Since 2008 GPS tracking technology has been used for real-time monitoring of delivery vehicles by customers over the Internet. Some pizzerias, such as the Ontario-based Canadian chain Pizza Pizza, will incorporate a guarantee to deliver within a predetermined period of time. For example, Domino's Pizza had a commercial campaign in the 1980s and early 1990s which guaranteed orders in 30 minutes; the guarantee was for 3 dollars off the order if broken but is misremembered today as "30 minutes or its free". This was discontinued in the United States in 1993 due to the number of lawsuits arising from accidents caused by hurried delivery drivers, but is still offered in some countries. Pizzerias with no time guarantee will state to the customer an approximate time frame for a delivery, without making any guarantees as to the actual delivery time. According to Domino's, New Year's Eve is the most popular day for its pizza deliveries. Unscheduled events may cause an increase in pizza deliveries. For decades, "free delivery" was a popular slogan for all pizza stores.

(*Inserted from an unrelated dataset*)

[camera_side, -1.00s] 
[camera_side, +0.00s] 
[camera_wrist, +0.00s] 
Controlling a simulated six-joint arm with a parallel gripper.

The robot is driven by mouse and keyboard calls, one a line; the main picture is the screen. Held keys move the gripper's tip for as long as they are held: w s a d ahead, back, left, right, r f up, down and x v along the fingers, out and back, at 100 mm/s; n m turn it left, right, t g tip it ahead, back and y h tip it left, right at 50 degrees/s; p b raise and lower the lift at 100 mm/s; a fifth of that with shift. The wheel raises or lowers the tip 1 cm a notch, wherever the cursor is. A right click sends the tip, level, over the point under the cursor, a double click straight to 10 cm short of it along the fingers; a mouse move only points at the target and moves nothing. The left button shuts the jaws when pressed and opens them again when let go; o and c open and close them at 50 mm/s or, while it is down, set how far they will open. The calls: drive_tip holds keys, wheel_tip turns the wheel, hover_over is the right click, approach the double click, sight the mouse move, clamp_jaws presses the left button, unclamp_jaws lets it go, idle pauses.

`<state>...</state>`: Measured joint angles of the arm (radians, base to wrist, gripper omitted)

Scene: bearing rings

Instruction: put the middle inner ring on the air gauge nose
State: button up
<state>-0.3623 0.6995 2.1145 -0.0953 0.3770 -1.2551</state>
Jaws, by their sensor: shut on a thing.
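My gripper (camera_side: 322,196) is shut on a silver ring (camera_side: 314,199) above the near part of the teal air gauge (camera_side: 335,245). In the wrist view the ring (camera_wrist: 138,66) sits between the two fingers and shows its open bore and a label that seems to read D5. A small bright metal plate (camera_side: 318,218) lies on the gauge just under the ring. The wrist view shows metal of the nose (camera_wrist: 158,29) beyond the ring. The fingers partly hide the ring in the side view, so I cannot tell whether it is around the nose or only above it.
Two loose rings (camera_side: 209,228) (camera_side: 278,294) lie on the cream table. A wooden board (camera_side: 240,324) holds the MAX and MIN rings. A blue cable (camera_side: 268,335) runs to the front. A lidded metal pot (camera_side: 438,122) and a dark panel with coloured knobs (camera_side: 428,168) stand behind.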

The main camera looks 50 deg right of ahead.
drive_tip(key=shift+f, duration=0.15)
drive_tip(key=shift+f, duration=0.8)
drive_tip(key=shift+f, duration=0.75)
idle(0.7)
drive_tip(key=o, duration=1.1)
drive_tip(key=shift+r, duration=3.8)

In Australia, a portion of the delivery charge is given to the driver as the store is required to reimburse the driver for the use of a personal vehicle. Domino's Pizza is credited with popularizing free pizza delivery in the United States. Pizza Hut began experimenting in 1999 with a 50-cent delivery charge in ten stores in the Dallas-Fort Worth area. By mid-2001 it was implemented in 95% of its 1,749 company-owned restaurants in the U. S. and in a smaller number of its 5,250 franchisee-owned restaurants. By 2002, a small percentage of stores owned or franchised by U. S. pizza companies Domino's and Papa John's were charging delivery fees of 50 cents to $1.50, some of Little Caesar's franchisees charged delivery fees. In 2005, Papa John's implemented delivery charges in the majority of its company-owned stores. In some countries, it is common to give the pizza deliverer an optional tip upon paying for the order. In Canada and the United States, tipping for pizza delivery is customary. Opinions on appropriate amounts vary widely.
Employees are obligated to report tips to their employer for income tax purposes, while independent contractors, who may charge a per-delivery fee to a restaurant, are obligated to report tips to the Internal Revenue Service. Bags used to keep pizza hot while being transported are referred to as hotbags or hot bags. Hotbags are thermal bags made of vinyl, nylon, or Cordura, that passively retain heat. Material choice affects cost and condensation. Heated bags supply added heat through insertion of externally heated disks, electrical heating elements, or pellets heated by induction from electrically generated magnetic waves. Innovations in delivery bag designs have allowed without the usage of a fixed box for bike delivery, such as a hard frame, back straps, waterproofing; these systems proved to be more efficient and faster to use. Modern pizza boxes are made of corrugated fiberboard. Corrugated board has a number of advantages for pizza delivery: it is cheap and disposable, it is stiff yet light, it is absorbent thus keeping oil and juice from leaking, the channels of air in the cardboard have excellent insulation properties.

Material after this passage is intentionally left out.